4.What leads to queries being processed faster ensuring that new queries that come in, doesn’t have to spend too much time waiting in queue?
If you don’t have much data coming in, I would recommend switching to DAY segment granularity and also going back and re-indexing the existing data to be DAY granularity.
There are many different factors on the broker/historical/worker(for realtime) that can limit query concurrency. druid.server.http.numThreads could be one factor, but increasing the HTTP thread pool size does not automatically mean higher concurrency if your bottleneck is somewhere else. Setting druid.processing.numThreads=7 on an 8 core instance is a good value, as it usually results in high CPU utilization while saving some CPU capacity for other overhead operations. The default of 2 merge buffers is a reasonable starting point for clusters with mixed query types, since not all query types use merge buffers. If the majority of your queries are groupBys, I would look into increasing this - maybe try setting this to 4 and see if that helps. You can have as many merge buffers as you want, limited by available RAM, but allocating too many will affect your performance (and the buffers will be underutilized since you’ll now be processing-thread constrained) because it takes RAM away from the OS page cache. If there’s not a lot of unused memory on the machine that the OS can utilize as a page cache, it will be forced to constantly evict and reload pages of segment data from disk and you’ll now be I/O constrained.

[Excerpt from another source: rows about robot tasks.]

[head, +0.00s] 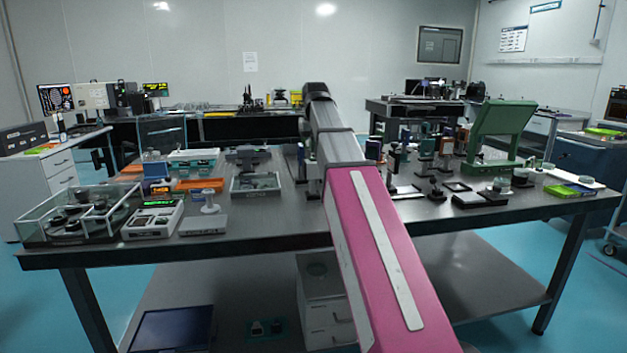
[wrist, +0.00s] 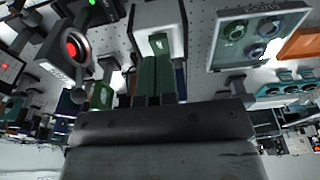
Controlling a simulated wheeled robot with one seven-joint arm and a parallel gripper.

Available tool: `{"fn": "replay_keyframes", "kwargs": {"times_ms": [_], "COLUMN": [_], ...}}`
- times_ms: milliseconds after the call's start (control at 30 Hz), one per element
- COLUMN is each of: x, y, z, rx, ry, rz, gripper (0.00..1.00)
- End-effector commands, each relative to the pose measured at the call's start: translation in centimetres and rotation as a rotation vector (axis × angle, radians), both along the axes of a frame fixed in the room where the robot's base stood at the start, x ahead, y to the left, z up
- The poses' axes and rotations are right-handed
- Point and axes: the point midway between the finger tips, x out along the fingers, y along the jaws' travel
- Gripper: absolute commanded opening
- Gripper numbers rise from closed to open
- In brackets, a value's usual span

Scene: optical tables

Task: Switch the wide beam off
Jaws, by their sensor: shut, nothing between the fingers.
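My gripper (wrist: 158,62) shows in the wrist view with its two dark green fingers side by side, shut and empty. The fingertips are over or against a pale box with a grey face (wrist: 170,20); a small light green-white part (wrist: 158,40) shows just past the tips. I cannot tell whether they touch it. Left of it a dark unit has a lit red round part (wrist: 72,48). A small green light (wrist: 92,3) glows at the top edge. No readable label marks the wide beam or its switch. In the head view my arm hides the gripper.
The dark optical table (head: 285,222) carries many instruments. A glass-walled tray (head: 35,222) stands at its left, a green tilted stand (head: 503,128) at its right. Posts and mounts (head: 425,145) crowd right of my arm. In the wrist view a glass-topped box (wrist: 222,50) is close on the right.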

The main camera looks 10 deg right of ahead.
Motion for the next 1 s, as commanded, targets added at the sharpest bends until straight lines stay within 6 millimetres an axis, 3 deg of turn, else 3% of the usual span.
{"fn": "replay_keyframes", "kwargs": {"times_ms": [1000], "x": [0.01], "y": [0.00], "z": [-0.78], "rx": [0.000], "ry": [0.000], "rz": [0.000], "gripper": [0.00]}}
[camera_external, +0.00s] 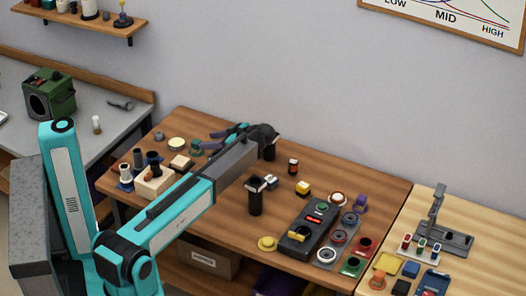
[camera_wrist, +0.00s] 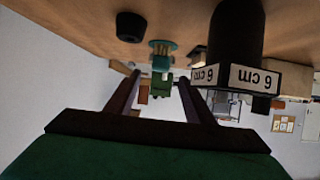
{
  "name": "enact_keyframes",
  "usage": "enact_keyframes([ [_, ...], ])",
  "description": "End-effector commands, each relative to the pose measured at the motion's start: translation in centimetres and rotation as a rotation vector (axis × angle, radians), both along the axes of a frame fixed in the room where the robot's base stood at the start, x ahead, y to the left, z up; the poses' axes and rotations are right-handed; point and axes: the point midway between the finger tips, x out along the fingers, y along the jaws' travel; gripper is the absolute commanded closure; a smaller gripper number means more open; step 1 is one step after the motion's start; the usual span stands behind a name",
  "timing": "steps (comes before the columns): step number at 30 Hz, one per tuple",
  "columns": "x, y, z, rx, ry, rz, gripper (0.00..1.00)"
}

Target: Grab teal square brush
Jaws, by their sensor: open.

I don’t know how much memory your machines have, but assuming you have > 12GB, my recommendation on the historical would be to set:
druid.processing.buffer.sizeBytes=300000000 (or even less since your segments are so small)
If you have less memory, reduce the processing buffer size and the JVM heap (Xms/Xmx).
After doing this, again focus on optimizing your segments as you will see by far the greatest performance gains from properly sized segments.
Thank you David for the detailed explanation! It is much clear now.